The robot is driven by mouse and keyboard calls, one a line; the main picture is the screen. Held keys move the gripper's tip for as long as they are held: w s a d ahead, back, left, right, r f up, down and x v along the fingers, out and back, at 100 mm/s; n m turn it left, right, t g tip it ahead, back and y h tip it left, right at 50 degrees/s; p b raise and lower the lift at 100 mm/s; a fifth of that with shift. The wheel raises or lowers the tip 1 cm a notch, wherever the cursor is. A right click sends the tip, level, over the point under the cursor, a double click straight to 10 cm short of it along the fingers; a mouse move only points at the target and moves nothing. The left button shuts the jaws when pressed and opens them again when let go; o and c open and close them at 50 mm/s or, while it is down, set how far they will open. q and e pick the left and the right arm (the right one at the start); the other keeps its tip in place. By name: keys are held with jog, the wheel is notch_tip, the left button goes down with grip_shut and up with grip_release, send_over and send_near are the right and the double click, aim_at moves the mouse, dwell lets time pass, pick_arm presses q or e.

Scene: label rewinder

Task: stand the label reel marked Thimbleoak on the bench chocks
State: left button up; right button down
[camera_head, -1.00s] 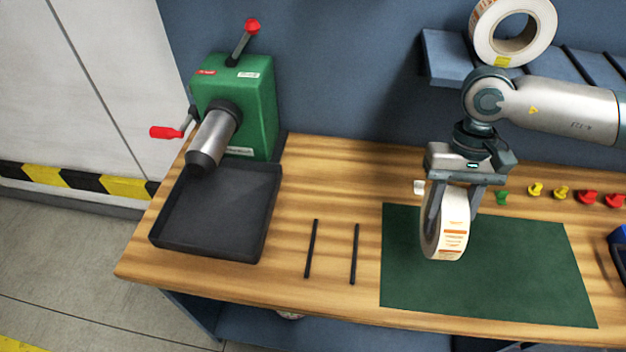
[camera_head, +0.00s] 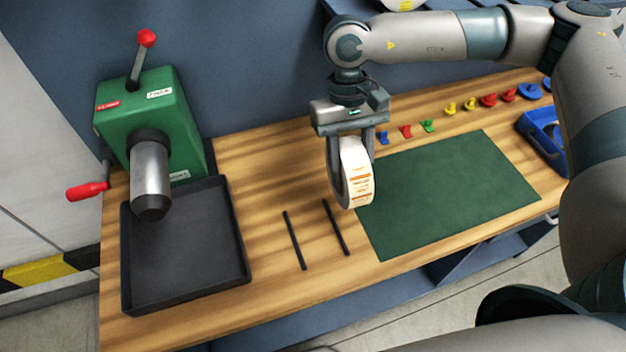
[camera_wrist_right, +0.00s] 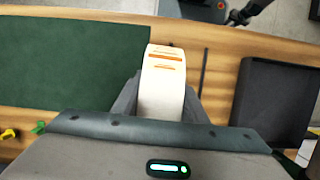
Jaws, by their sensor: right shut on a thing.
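My right gripper (camera_head: 350,150) is shut on a label reel (camera_head: 355,178), white with orange-printed labels, and holds it upright above the bench. The reel also shows between the fingers in the right wrist view (camera_wrist_right: 163,75). I cannot read a name on it. The bench chocks appear as two thin black bars (camera_head: 294,241) and (camera_head: 336,227) lying side by side on the wooden bench. The reel hangs just to the right of and behind the right-hand bar. In the right wrist view one bar (camera_wrist_right: 204,72) shows beside the reel.
A green rewinder (camera_head: 150,115) with a metal spindle and red-knobbed levers stands at the left, behind a black tray (camera_head: 190,250). A green mat (camera_head: 450,190) lies right of the reel.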

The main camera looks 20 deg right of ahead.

(TASK TO CARRY OUT): Reproduce each line word for word and drop the pictures.

(CORRECT RESULT):
The robot is driven by mouse and keyboard calls, one a line; the main picture is the screen. Held keys move the gripper's tip for as long as they are held: w s a d ahead, back, left, right, r f up, down and x v along the fingers, out and back, at 100 mm/s; n m turn it left, right, t g tip it ahead, back and y h tip it left, right at 50 degrees/s; p b raise and lower the lift at 100 mm/s; a fifth of that with shift. The wheel raises or lowers the tip 1 cm a notch, wherever the cursor is. A right click sends the tip, level, over the point under the cursor, a double click straight to 10 cm short of it along the fingers; a mouse move only points at the target and moves nothing. The left button shuts the jaws when pressed and opens them again when let go; o and c open and close them at 50 mm/s or, while it is down, set how far they will open. q and e pick the left and the right arm (the right one at the start); the other keeps its tip in place. By name: keys are held with jog, the wheel is notch_tip, the left button goes down with grip_shut and up with grip_release, send_over and send_near are the right and the double click, aim_at moves the mouse, dwell lets time pass, pick_arm presses q or e.

Scene: label rewinder

Task: stand the label reel marked Thimbleoak on the bench chocks
State: left button up; right button down
[camera_head, -1.00s] 
[camera_head, +0.00s] 
[camera_wrist_right, +0.00s] 
Jaws, by their sensor: right shut on a thing.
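My right gripper (camera_head: 350,150) is shut on a label reel (camera_head: 355,178), white with orange-printed labels, and holds it upright above the bench. The reel also shows between the fingers in the right wrist view (camera_wrist_right: 163,75). I cannot read a name on it. The bench chocks appear as two thin black bars (camera_head: 294,241) and (camera_head: 336,227) lying side by side on the wooden bench. The reel hangs just to the right of and behind the right-hand bar. In the right wrist view one bar (camera_wrist_right: 204,72) shows beside the reel.
A green rewinder (camera_head: 150,115) with a metal spindle and red-knobbed levers stands at the left, behind a black tray (camera_head: 190,250). A green mat (camera_head: 450,190) lies right of the reel.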

The main camera looks 20 deg right of ahead.

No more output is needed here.